- _Exercise brief_
Exactly the lines from the one containing "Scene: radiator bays" through the one containing "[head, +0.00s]" are to be returned, please, without any pictures.

-- Start of Data to process --

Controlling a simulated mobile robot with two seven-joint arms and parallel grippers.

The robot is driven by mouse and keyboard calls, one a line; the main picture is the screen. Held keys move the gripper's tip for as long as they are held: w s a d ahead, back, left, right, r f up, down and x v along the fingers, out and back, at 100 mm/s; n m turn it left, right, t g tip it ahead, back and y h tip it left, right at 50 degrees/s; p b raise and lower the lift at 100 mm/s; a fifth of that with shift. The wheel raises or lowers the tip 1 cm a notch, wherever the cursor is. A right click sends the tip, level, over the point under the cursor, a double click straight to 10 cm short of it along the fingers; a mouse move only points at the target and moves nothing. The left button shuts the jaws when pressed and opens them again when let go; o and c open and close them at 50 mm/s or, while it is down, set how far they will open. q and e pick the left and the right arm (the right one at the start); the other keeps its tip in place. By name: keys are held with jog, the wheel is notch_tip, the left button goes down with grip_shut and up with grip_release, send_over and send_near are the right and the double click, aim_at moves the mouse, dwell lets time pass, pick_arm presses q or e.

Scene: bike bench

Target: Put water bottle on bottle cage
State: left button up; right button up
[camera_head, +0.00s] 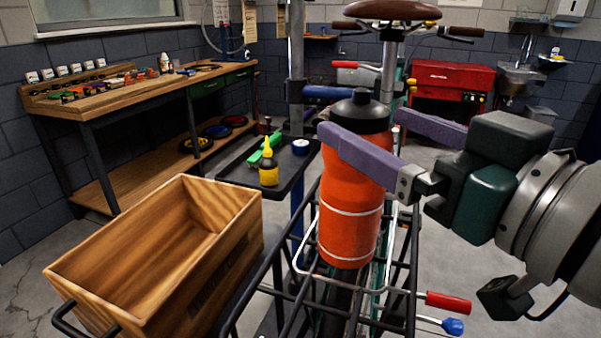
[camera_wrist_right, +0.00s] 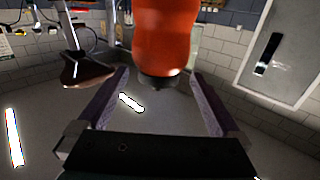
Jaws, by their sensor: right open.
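An orange water bottle (camera_head: 350,220) with a dark cap stands upright, its lower end at the black wire rack (camera_head: 285,285) in front of me. My right gripper (camera_head: 360,126) is open at the bottle's upper part. One purple finger crosses in front of the bottle just below the cap; the other is partly hidden behind it. In the right wrist view the bottle (camera_wrist_right: 165,38) shows between and beyond the spread fingers. I cannot clearly make out a bottle cage. My left gripper is not in view.
A wooden crate (camera_head: 78,268) stands at the front left. A black tray (camera_head: 235,172) holds a yellow bottle (camera_head: 268,168) behind it. Red-handled (camera_head: 448,302) and blue-handled (camera_head: 453,326) tools stick out at the rack's right. A bicycle saddle (camera_head: 392,10) is above. A workbench (camera_head: 130,100) stands left.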

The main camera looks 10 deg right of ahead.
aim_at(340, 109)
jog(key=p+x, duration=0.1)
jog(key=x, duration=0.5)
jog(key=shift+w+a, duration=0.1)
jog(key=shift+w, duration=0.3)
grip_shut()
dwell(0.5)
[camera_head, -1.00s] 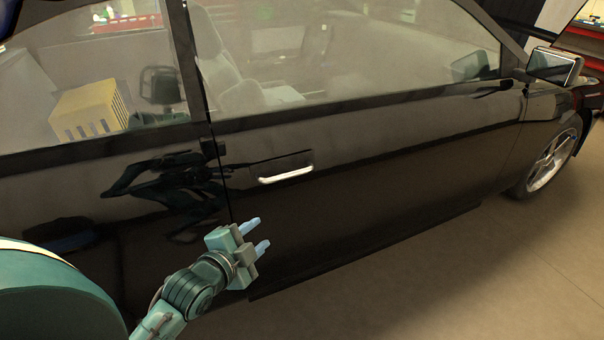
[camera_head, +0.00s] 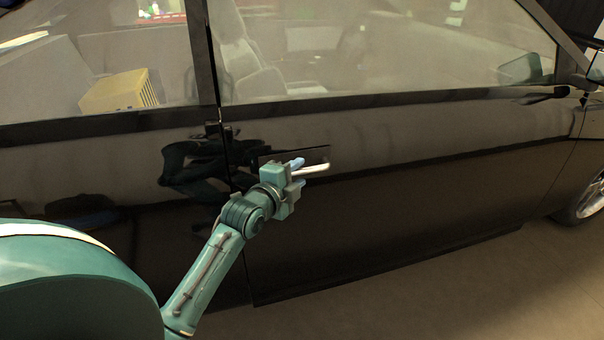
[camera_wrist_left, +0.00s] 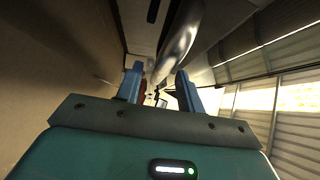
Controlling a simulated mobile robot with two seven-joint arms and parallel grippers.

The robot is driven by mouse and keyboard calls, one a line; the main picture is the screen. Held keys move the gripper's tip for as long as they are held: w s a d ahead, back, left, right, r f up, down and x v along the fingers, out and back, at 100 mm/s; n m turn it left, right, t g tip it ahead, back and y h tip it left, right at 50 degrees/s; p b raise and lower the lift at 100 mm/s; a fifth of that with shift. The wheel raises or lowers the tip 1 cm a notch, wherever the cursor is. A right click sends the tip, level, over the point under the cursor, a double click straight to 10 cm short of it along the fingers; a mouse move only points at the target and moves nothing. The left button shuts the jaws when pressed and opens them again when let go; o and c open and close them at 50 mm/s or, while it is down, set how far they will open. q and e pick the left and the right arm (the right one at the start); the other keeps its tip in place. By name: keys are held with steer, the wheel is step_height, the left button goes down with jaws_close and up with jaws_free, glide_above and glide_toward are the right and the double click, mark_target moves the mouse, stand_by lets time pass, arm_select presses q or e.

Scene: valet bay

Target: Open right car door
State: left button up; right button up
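The black car door (camera_head: 420,190) fills the middle of the head view. It looks closed, with its rear seam just left of the handle. The silver door handle (camera_head: 316,168) sits in a dark recess near that rear edge. My left gripper (camera_head: 297,174) is at the handle's left end, its blue fingers partly covering it. In the left wrist view the two fingers (camera_wrist_left: 158,85) stand apart, and the shiny handle (camera_wrist_left: 178,48) lies ahead, near the gap between them. I cannot tell whether they touch it. My right gripper is not in view.
The rear body panel (camera_head: 110,190) is left of the seam, and the front wheel (camera_head: 592,200) is at the right edge. A yellow crate (camera_head: 120,91) shows through the rear window. Bare floor (camera_head: 480,290) lies along the car at the lower right.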

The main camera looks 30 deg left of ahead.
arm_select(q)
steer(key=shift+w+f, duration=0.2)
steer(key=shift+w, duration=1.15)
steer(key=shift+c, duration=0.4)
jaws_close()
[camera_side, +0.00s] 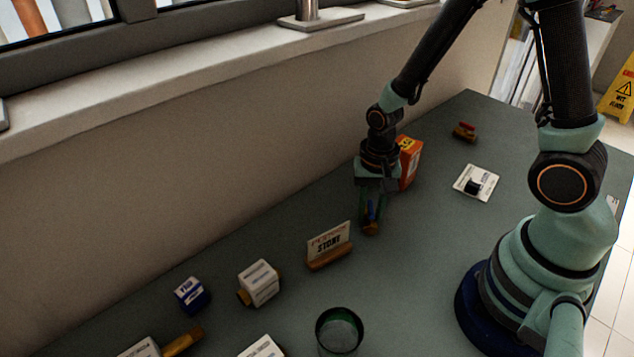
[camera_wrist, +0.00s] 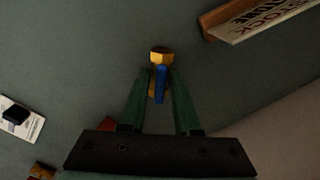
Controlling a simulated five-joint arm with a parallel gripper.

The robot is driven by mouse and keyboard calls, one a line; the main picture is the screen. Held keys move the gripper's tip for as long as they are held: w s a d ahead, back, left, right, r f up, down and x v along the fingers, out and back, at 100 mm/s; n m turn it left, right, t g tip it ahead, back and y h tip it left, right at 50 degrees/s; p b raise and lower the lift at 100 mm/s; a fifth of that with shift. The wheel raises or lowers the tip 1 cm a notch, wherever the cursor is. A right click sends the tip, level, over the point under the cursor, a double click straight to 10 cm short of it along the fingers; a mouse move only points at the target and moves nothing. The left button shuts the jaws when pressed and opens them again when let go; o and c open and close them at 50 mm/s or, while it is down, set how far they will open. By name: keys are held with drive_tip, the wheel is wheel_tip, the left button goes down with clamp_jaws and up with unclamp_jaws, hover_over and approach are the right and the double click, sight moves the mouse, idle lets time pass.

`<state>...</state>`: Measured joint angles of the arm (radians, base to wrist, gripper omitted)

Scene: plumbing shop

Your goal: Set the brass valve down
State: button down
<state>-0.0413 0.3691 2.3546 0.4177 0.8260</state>
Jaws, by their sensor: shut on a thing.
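The brass valve (camera_wrist: 160,57) with a blue lever (camera_wrist: 160,84) is between the green fingers of my gripper (camera_wrist: 158,90) in the wrist view. My gripper is shut on it. In the side view my gripper (camera_side: 371,215) points down over the grey-green table, with the brass end of the valve (camera_side: 370,228) at the fingertips. The valve is at or just above the table; I cannot tell whether it touches. The fingers hide part of the valve.
A card in a wooden holder (camera_side: 329,250) stands left of my gripper. An orange box (camera_side: 409,163) is close behind it. A white card with a black part (camera_side: 476,183) lies to the right. A dark cup (camera_side: 339,331) and small boxes (camera_side: 259,283) are nearer the front.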

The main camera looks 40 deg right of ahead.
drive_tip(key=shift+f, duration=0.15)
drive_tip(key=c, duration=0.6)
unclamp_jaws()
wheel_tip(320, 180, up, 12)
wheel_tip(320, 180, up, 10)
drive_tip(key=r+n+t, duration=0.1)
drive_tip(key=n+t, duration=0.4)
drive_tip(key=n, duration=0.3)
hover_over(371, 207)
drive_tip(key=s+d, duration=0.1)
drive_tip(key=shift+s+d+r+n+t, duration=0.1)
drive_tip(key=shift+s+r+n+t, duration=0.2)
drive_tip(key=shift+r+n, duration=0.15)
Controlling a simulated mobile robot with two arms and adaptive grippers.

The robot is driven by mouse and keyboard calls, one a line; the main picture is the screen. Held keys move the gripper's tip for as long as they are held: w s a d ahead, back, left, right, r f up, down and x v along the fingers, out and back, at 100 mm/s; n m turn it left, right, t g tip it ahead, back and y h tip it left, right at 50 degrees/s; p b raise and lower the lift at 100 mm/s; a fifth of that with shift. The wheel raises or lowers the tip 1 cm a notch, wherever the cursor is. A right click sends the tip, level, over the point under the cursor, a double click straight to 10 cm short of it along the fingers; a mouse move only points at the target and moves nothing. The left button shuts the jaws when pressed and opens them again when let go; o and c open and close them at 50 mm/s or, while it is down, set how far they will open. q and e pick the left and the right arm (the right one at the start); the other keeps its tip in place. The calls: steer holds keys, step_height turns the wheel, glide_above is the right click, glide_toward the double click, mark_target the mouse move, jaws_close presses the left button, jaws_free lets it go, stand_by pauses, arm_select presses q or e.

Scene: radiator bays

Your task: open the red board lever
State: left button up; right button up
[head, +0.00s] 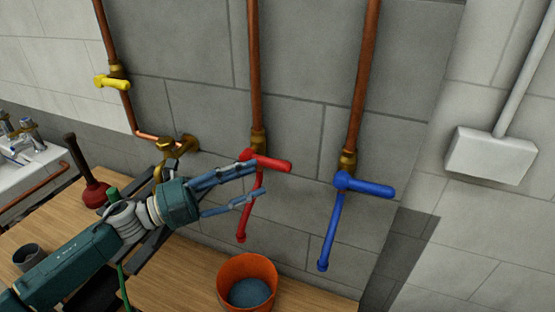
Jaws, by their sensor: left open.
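The red lever (272,163) sits on a brass valve at the foot of the middle copper pipe. Its thick handle points to the right, and a thin red rod (245,220) slants down from it. My left gripper (254,182) comes in from the left, open, with its two blue-grey fingers pointing right. The upper fingertip is just below the red handle, and the fingers overlap the upper part of the thin red rod. I cannot tell whether they touch it. My right gripper is not in view.
A blue lever (362,185) is on the right pipe and a yellow lever (112,82) on the left pipe. An orange bucket (247,270) stands below on the wooden top. A plunger (94,190), a dark cup (28,256) and a brass tap (177,145) are at left.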

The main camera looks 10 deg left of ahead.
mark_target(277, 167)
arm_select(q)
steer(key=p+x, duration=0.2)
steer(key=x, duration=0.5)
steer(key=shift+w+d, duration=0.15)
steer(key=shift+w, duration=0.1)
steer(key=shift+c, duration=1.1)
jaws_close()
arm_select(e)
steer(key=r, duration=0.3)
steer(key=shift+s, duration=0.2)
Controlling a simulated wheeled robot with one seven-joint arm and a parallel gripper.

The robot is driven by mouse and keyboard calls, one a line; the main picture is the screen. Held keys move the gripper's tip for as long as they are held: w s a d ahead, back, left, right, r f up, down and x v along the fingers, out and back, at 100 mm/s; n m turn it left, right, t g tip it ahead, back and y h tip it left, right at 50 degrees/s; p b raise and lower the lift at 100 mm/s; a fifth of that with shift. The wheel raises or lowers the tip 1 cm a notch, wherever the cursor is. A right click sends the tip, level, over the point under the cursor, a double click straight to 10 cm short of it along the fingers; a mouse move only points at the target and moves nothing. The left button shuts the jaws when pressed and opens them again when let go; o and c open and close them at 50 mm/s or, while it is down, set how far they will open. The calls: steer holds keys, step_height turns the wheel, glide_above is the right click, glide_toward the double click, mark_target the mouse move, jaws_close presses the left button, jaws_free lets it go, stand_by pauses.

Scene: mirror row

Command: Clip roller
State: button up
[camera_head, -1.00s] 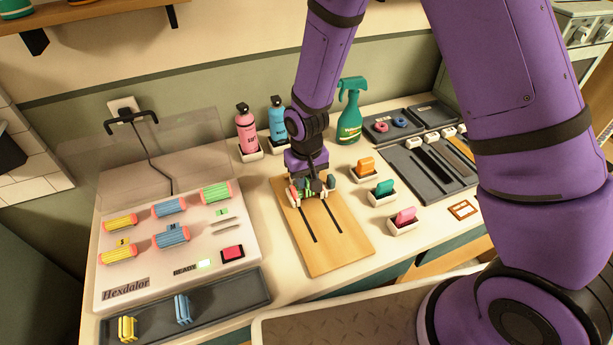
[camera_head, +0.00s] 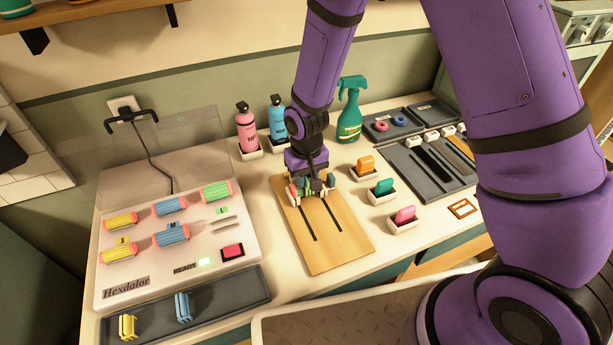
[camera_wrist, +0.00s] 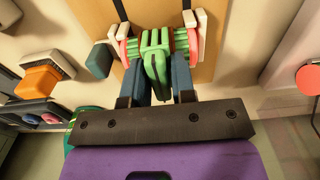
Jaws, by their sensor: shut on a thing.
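My gripper (camera_head: 312,184) is over the far end of a wooden board (camera_head: 335,250). In the wrist view its two dark blue fingers are shut on the handle of a green clip (camera_wrist: 157,72). The clip is at a green roller (camera_wrist: 183,42) with pink ends, which lies between white posts on the board. The clip's body overlaps the roller's middle; I cannot tell whether it grips all the way around. The gripper mostly hides both in the head view. A yellow clip (camera_head: 128,327) and a blue clip (camera_head: 183,307) stand in the dark tray (camera_head: 220,297) at left front.
The white Hexdalor unit (camera_head: 150,285) at left carries yellow, blue and green rollers, a red button (camera_head: 232,251) and a raised clear lid. Pink (camera_head: 247,130) and blue bottles and a green spray bottle (camera_head: 350,112) stand behind. Orange, teal and pink items (camera_head: 404,215) sit in white holders at right.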

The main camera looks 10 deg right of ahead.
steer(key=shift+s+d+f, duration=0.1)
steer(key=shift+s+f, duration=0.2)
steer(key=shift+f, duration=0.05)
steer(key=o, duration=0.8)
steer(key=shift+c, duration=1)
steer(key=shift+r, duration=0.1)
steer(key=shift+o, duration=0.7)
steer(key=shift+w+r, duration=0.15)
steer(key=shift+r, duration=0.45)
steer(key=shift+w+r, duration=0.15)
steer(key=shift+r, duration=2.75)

-- End of Data to process --

- _Result of this exercise_
Scene: radiator bays

Your task: open the red board lever
State: left button up; right button up
[head, +0.00s] 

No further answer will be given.